WHAT NEEDS TO BE DONE: Begin at the first line of the data and copy each line through the one containing "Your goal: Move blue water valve", that line included, with no pictures.

SUPPLIED INFORMATION:
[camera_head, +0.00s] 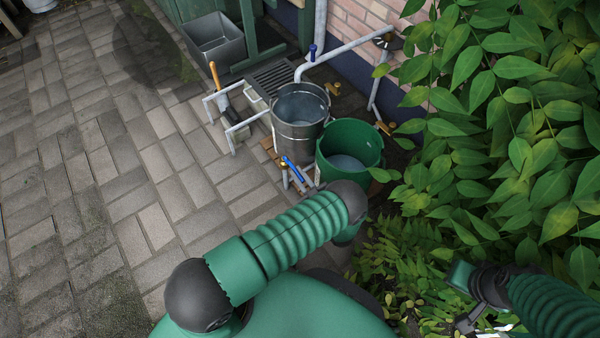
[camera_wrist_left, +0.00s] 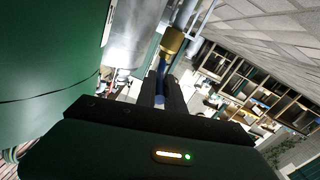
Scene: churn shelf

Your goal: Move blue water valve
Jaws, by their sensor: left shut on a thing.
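A blue water valve handle (camera_head: 293,169) with a brass fitting sits on a low pipe in front of the two buckets. In the left wrist view the brass fitting (camera_wrist_left: 172,42) is at the top, with the blue handle (camera_wrist_left: 160,74) below it. My left gripper (camera_wrist_left: 161,90) is shut on the blue handle, its dark fingers either side of it. In the head view my left forearm and wrist hide most of that gripper. My right arm shows at the lower right, among leaves; its gripper (camera_head: 478,298) is partly visible and its jaws are unclear.
A metal bucket (camera_head: 300,112) and a green bucket (camera_head: 350,150) stand behind the valve. Another blue handle (camera_head: 312,52) is on the pipe by the brick wall. A grey trough (camera_head: 212,42) stands farther back. Dense foliage (camera_head: 500,110) crowds the right; paving at left is open.

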THE ANSWER:
[camera_head, +0.00s] 
[camera_wrist_left, +0.00s] 
Scene: churn shelf

Your goal: Move blue water valve

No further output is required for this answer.